[Records]
[start]

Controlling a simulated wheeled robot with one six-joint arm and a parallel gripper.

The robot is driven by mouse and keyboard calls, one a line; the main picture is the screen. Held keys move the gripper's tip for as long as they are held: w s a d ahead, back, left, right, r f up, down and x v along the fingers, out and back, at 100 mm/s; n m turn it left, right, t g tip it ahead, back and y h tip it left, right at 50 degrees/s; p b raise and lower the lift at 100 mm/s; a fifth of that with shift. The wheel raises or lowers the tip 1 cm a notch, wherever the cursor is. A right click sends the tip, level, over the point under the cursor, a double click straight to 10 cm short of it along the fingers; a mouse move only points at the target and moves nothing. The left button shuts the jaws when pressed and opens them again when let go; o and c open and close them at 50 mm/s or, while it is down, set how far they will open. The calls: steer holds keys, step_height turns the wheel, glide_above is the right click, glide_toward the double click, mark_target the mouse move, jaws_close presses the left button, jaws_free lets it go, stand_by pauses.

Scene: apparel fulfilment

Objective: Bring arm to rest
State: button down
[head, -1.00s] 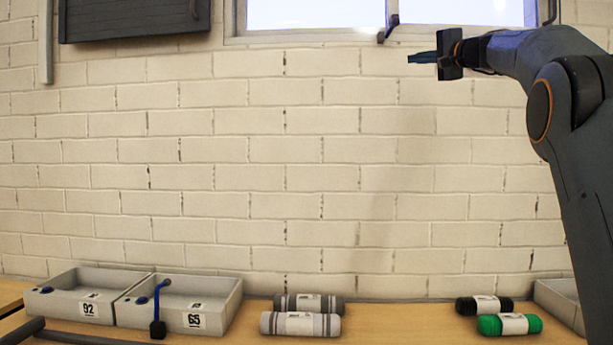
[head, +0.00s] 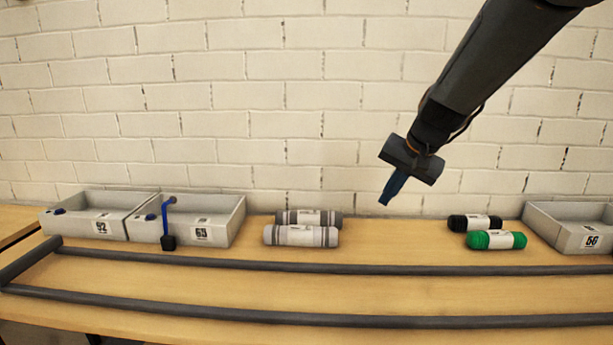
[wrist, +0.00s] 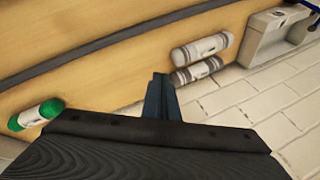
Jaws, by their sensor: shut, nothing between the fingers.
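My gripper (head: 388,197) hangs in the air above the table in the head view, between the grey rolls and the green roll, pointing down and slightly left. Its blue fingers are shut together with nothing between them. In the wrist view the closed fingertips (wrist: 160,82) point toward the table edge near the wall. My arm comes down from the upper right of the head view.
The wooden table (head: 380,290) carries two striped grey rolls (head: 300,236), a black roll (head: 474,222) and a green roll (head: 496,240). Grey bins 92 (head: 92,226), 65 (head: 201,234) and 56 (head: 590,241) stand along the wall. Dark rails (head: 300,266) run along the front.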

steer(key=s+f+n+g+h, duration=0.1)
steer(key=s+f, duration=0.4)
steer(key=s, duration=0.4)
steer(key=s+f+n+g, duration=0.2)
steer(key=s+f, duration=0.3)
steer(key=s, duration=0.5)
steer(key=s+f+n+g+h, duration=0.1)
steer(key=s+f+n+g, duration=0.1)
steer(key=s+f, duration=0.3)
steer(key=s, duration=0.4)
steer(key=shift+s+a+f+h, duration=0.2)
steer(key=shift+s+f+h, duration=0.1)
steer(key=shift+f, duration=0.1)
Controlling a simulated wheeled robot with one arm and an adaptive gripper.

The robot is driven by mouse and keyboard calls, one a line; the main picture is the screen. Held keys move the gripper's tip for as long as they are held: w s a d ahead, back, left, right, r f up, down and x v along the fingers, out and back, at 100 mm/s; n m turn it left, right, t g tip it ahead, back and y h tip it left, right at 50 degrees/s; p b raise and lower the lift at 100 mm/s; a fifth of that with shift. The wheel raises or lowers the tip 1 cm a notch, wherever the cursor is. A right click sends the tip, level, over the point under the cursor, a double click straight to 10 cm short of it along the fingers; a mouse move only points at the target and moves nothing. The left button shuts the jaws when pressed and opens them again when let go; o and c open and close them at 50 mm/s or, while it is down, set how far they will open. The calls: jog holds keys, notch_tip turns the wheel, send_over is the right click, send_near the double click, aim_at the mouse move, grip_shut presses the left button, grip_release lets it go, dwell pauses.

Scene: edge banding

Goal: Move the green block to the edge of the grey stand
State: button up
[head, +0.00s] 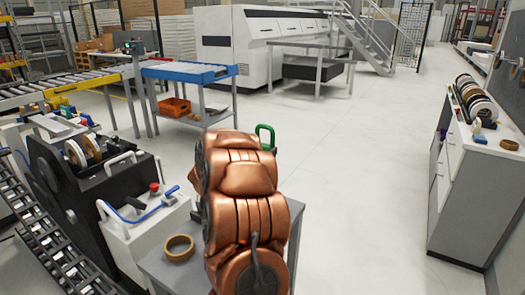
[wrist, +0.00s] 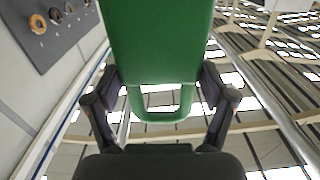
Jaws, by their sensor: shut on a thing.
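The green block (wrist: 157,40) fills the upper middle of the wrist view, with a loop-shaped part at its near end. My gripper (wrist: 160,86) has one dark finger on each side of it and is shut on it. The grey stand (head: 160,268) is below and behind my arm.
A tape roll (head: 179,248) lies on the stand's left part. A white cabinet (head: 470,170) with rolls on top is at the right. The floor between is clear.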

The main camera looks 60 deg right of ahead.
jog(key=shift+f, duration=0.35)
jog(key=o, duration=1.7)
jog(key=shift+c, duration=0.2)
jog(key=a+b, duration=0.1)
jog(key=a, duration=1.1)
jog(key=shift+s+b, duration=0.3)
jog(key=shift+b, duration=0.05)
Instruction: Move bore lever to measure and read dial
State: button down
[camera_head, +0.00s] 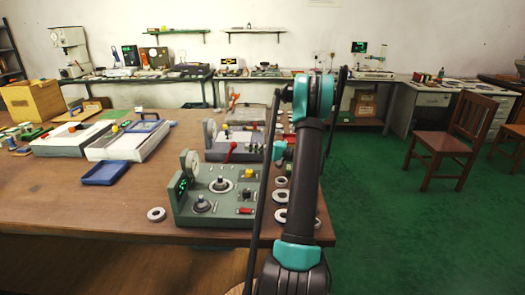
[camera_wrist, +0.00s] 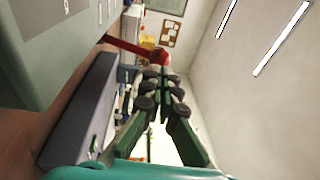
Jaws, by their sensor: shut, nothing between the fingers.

[end]

- Required task -
Write out, exactly as given, the line containing "Goal: Move the" and every line after it through the end, with no pictures.

- Correct response -
Goal: Move the green block to the edge of the grey stand
State: button up
[head, +0.00s] 
[wrist, +0.00s] 
Jaws, by their sensor: shut on a thing.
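The green block (wrist: 157,40) fills the upper middle of the wrist view, with a loop-shaped part at its near end. My gripper (wrist: 160,86) has one dark finger on each side of it and is shut on it. The grey stand (head: 160,268) is below and behind my arm.
A tape roll (head: 179,248) lies on the stand's left part. A white cabinet (head: 470,170) with rolls on top is at the right. The floor between is clear.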

The main camera looks 60 deg right of ahead.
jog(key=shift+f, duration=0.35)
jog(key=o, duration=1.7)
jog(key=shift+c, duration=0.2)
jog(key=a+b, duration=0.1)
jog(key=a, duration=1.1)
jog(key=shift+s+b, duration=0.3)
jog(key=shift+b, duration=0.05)
Instruction: Move bore lever to measure and read dial
State: button down
[camera_head, +0.00s] 
[camera_wrist, +0.00s] 
Jaws, by their sensor: shut, nothing between the fingers.

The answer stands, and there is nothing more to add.